▶ [THE DATA]:
▼
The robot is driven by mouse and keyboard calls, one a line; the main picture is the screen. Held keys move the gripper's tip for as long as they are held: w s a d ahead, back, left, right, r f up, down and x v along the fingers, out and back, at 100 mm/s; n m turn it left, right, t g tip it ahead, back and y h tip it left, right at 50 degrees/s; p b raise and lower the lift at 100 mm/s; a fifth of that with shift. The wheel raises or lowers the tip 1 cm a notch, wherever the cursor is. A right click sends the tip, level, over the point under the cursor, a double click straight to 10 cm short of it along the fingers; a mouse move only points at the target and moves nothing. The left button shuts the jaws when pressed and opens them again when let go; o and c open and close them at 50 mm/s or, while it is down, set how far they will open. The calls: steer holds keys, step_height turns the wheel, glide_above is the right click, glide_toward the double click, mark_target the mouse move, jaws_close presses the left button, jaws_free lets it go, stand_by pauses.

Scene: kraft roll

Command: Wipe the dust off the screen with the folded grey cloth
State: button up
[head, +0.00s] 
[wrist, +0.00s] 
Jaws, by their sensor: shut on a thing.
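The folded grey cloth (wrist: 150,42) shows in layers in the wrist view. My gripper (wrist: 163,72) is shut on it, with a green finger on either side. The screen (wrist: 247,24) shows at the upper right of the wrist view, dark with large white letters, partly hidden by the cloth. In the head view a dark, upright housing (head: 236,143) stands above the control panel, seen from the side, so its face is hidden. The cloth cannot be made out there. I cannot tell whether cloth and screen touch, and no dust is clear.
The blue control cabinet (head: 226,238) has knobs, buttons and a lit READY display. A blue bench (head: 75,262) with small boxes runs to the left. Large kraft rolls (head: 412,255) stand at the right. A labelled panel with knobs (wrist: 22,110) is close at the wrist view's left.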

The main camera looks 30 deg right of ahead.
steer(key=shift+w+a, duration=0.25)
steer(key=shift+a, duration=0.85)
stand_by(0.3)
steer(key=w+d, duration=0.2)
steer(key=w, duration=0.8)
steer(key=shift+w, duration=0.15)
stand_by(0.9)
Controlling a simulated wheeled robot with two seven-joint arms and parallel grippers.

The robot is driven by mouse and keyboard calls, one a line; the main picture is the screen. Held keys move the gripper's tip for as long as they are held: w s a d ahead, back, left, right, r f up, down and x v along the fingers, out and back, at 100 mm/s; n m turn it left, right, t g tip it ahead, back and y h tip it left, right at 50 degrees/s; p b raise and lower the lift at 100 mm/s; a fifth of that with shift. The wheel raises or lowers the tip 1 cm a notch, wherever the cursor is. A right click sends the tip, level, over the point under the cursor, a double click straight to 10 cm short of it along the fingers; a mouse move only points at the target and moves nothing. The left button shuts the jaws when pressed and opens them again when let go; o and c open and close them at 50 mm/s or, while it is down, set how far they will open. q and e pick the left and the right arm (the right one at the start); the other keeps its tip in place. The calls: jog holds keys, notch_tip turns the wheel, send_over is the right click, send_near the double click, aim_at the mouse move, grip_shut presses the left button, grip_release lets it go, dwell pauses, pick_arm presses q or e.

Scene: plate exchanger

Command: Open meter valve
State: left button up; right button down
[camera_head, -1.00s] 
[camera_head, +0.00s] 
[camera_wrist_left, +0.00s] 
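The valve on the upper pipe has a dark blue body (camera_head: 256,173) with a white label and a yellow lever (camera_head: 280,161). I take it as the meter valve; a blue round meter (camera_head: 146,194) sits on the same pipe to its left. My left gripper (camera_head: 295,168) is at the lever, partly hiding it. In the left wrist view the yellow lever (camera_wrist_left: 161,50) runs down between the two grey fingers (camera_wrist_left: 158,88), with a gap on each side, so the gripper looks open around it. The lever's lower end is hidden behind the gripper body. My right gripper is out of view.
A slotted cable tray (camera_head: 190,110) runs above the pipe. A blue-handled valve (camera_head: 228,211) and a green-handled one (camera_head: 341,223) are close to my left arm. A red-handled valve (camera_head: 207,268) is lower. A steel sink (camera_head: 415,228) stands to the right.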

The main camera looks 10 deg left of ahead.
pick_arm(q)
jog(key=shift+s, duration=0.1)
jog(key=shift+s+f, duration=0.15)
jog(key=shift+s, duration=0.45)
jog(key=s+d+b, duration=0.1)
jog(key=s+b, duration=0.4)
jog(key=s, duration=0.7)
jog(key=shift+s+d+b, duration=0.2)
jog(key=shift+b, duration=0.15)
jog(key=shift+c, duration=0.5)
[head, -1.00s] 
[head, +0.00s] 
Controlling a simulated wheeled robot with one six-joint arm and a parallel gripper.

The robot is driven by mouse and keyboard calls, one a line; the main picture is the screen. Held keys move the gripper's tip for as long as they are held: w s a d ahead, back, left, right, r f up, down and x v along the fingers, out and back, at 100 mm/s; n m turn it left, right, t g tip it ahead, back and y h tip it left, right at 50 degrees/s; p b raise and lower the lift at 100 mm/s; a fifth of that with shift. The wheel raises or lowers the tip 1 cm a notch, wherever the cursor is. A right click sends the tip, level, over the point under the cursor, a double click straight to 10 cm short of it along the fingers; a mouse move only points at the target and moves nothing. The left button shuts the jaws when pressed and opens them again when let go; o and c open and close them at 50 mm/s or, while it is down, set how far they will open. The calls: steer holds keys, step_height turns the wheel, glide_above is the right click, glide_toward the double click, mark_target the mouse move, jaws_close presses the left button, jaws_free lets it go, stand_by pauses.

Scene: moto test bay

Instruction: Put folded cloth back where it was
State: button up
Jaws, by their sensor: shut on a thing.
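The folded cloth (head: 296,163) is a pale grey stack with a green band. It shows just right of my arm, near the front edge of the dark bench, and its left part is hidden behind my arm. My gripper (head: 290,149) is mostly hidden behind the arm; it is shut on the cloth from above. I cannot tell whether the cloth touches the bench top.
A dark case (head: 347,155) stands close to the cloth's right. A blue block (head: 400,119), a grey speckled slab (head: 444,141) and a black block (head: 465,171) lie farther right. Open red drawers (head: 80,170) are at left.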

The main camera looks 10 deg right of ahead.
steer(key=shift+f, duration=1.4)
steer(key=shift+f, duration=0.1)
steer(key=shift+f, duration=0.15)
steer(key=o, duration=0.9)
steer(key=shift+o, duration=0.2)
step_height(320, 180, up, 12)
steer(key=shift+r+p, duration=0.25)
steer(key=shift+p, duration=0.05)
▲
▼
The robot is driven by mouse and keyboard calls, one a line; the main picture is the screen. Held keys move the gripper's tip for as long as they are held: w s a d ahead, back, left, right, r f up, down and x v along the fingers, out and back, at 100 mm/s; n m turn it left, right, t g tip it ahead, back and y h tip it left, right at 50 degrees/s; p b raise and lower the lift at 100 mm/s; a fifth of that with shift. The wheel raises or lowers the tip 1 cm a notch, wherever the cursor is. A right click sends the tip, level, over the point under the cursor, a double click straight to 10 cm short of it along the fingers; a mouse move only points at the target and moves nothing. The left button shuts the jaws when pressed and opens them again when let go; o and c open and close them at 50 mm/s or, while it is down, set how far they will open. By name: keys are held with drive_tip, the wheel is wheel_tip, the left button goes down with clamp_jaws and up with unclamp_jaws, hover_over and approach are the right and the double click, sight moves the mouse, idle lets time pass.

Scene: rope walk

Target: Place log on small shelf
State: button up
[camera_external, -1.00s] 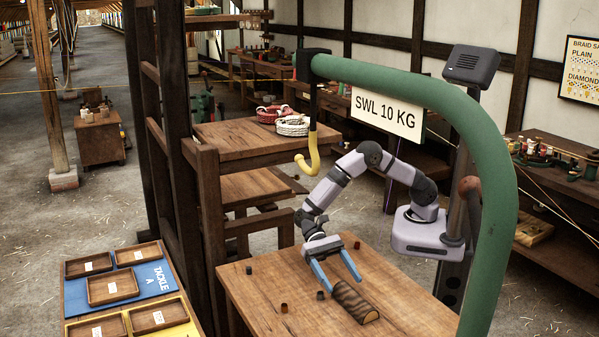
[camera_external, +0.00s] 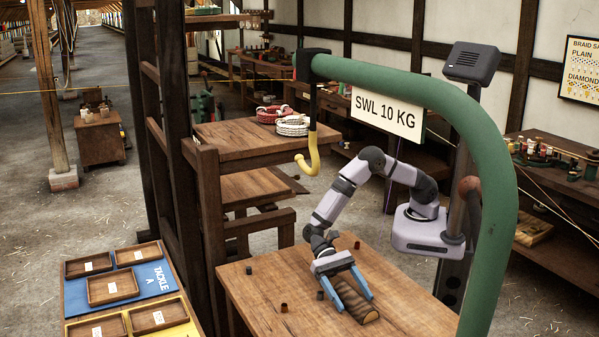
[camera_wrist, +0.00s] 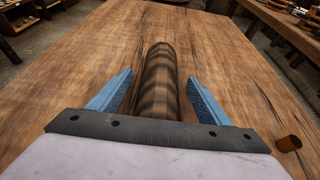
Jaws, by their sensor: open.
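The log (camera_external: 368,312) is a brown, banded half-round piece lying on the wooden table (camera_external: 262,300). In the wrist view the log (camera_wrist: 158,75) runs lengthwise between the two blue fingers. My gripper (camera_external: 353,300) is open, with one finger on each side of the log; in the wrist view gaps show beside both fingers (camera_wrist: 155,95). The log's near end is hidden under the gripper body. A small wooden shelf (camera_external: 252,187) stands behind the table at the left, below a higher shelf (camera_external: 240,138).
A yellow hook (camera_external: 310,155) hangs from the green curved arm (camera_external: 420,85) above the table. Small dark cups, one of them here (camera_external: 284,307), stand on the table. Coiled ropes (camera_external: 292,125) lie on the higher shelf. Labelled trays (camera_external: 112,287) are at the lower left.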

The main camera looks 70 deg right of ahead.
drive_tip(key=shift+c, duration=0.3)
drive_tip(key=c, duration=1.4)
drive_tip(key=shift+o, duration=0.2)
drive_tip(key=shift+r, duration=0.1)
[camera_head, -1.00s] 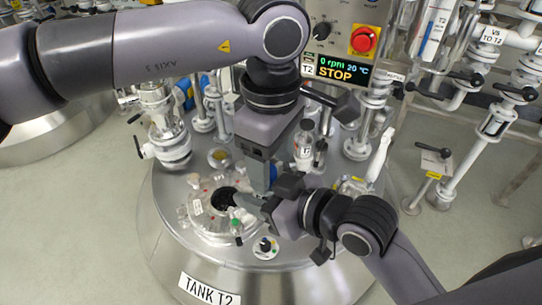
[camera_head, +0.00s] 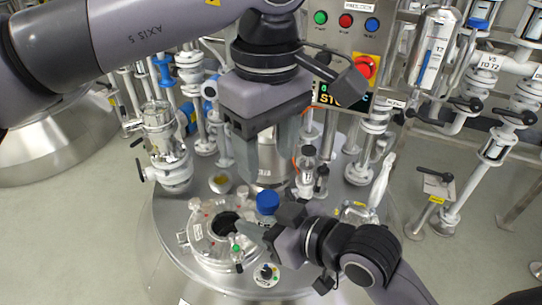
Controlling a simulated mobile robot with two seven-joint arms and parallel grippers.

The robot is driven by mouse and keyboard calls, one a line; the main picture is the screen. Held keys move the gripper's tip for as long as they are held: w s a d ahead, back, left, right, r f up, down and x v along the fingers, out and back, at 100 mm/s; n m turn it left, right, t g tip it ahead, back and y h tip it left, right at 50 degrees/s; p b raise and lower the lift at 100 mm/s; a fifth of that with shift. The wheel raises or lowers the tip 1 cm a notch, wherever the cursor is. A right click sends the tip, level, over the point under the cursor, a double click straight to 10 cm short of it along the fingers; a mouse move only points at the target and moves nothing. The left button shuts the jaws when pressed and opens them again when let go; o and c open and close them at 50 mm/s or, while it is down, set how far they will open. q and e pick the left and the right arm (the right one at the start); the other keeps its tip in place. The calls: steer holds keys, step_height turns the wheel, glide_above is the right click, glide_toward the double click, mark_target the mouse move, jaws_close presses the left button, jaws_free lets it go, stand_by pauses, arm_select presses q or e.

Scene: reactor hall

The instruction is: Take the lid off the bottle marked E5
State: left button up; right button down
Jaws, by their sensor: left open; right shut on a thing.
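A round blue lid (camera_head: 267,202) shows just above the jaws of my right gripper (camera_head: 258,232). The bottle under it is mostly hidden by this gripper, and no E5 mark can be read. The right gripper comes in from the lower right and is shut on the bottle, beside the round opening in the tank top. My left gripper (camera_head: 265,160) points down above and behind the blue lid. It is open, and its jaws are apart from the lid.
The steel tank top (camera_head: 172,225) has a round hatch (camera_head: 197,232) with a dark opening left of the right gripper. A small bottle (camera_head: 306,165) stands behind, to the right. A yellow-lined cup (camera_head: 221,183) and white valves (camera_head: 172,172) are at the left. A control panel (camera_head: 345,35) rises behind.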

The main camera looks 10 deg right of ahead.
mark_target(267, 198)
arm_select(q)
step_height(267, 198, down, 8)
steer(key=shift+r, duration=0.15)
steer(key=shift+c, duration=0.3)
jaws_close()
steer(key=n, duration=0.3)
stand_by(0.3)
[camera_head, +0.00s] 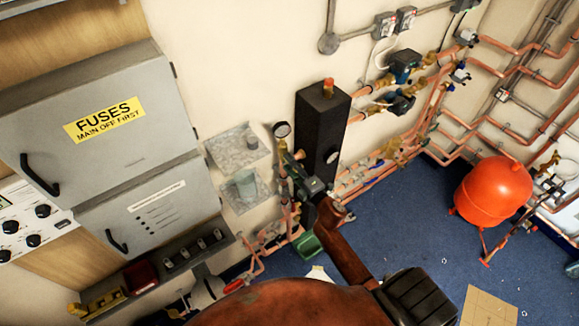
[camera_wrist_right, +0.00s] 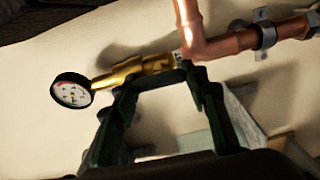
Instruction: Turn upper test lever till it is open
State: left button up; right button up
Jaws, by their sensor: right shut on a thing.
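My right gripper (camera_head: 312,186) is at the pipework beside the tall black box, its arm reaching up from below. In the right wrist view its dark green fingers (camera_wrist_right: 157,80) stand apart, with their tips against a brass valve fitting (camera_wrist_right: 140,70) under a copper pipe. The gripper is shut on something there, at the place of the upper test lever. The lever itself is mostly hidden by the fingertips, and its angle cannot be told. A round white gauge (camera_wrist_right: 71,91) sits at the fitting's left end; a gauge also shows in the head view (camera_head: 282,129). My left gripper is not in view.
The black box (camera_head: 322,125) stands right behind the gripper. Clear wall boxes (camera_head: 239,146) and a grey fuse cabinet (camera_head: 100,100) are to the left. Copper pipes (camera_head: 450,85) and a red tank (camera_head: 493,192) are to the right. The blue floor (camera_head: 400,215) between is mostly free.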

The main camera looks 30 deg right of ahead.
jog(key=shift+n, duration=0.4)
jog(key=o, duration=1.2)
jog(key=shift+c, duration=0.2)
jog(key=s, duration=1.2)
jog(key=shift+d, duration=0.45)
▲
Return the exact lines from the line with "[head, -1.00s]" to the line with "Controlling a simulated wheeled robot with one", inclusive of both, with nothing added.

▶ [RESULT OF THIS EXERCISE]:
[head, -1.00s] 
[head, +0.00s] 
Controlling a simulated wheeled robot with one six-joint arm and a parallel gripper.

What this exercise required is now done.